◆ **WORK TO DO**
Begin with the first line of the listing and quote every line through the one containing "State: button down"; give only those lines.

▬▬▬▬▬▬

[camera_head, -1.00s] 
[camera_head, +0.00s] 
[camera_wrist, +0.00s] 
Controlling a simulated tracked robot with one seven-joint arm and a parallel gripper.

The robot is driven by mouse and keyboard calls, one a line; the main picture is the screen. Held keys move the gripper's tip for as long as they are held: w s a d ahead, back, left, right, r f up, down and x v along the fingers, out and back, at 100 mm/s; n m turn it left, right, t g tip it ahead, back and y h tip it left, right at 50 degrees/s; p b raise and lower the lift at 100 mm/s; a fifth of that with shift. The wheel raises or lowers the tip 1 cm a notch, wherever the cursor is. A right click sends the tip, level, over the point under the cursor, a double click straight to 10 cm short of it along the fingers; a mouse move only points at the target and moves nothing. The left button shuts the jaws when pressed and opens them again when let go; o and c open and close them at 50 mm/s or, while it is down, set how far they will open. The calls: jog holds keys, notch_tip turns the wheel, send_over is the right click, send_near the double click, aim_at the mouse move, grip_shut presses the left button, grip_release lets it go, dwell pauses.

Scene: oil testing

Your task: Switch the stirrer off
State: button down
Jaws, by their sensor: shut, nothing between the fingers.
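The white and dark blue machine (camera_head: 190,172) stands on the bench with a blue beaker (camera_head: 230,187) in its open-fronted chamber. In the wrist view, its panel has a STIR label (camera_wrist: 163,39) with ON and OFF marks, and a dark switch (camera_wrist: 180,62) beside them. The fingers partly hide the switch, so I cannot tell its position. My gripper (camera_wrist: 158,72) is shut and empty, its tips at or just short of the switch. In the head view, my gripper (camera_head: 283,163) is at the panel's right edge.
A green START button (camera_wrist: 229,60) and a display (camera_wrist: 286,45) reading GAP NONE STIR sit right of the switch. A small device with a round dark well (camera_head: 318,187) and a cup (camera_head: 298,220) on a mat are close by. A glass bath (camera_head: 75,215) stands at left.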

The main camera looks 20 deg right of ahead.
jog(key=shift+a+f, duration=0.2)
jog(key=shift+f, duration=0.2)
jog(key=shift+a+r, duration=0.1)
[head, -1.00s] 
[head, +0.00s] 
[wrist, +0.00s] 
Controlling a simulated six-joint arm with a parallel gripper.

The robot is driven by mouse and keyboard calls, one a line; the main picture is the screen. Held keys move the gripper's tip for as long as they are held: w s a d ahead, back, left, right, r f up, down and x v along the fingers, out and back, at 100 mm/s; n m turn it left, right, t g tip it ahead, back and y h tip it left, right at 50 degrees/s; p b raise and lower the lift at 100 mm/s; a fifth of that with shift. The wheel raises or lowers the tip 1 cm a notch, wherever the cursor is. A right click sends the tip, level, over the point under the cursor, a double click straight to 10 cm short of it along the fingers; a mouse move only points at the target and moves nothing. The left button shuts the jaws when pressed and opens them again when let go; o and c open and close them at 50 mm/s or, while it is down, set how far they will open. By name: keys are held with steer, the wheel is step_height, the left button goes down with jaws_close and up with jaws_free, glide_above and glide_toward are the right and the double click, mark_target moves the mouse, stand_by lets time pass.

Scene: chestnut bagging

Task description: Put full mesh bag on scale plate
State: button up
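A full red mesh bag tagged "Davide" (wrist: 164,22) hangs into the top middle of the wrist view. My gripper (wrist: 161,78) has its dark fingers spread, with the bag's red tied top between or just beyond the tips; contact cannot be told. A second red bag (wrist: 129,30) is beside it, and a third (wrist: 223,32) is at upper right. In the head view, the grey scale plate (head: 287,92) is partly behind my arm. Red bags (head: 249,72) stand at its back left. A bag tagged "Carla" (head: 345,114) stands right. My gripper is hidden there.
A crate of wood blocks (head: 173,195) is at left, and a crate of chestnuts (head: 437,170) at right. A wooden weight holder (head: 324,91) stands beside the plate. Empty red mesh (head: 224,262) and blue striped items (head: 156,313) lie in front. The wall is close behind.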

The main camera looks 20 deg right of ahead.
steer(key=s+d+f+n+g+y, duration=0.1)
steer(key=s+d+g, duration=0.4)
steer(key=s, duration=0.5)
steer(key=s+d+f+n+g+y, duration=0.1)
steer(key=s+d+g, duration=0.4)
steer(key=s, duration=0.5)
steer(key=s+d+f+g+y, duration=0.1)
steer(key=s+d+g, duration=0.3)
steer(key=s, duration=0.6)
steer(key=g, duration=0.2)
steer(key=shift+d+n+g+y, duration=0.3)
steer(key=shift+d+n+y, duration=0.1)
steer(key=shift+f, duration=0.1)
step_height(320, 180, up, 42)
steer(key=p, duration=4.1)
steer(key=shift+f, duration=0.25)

▬▬▬▬▬▬

◆ **EXERCISE RESPONSE**
[camera_head, -1.00s] 
[camera_head, +0.00s] 
[camera_wrist, +0.00s] 
Controlling a simulated tracked robot with one seven-joint arm and a parallel gripper.

The robot is driven by mouse and keyboard calls, one a line; the main picture is the screen. Held keys move the gripper's tip for as long as they are held: w s a d ahead, back, left, right, r f up, down and x v along the fingers, out and back, at 100 mm/s; n m turn it left, right, t g tip it ahead, back and y h tip it left, right at 50 degrees/s; p b raise and lower the lift at 100 mm/s; a fifth of that with shift. The wheel raises or lowers the tip 1 cm a notch, wherever the cursor is. A right click sends the tip, level, over the point under the cursor, a double click straight to 10 cm short of it along the fingers; a mouse move only points at the target and moves nothing. The left button shuts the jaws when pressed and opens them again when let go; o and c open and close them at 50 mm/s or, while it is down, set how far they will open. The calls: jog holds keys, notch_tip turns the wheel, send_over is the right click, send_near the double click, aim_at the mouse move, grip_shut presses the left button, grip_release lets it go, dwell pauses.

Scene: oil testing

Your task: Switch the stirrer off
State: button down

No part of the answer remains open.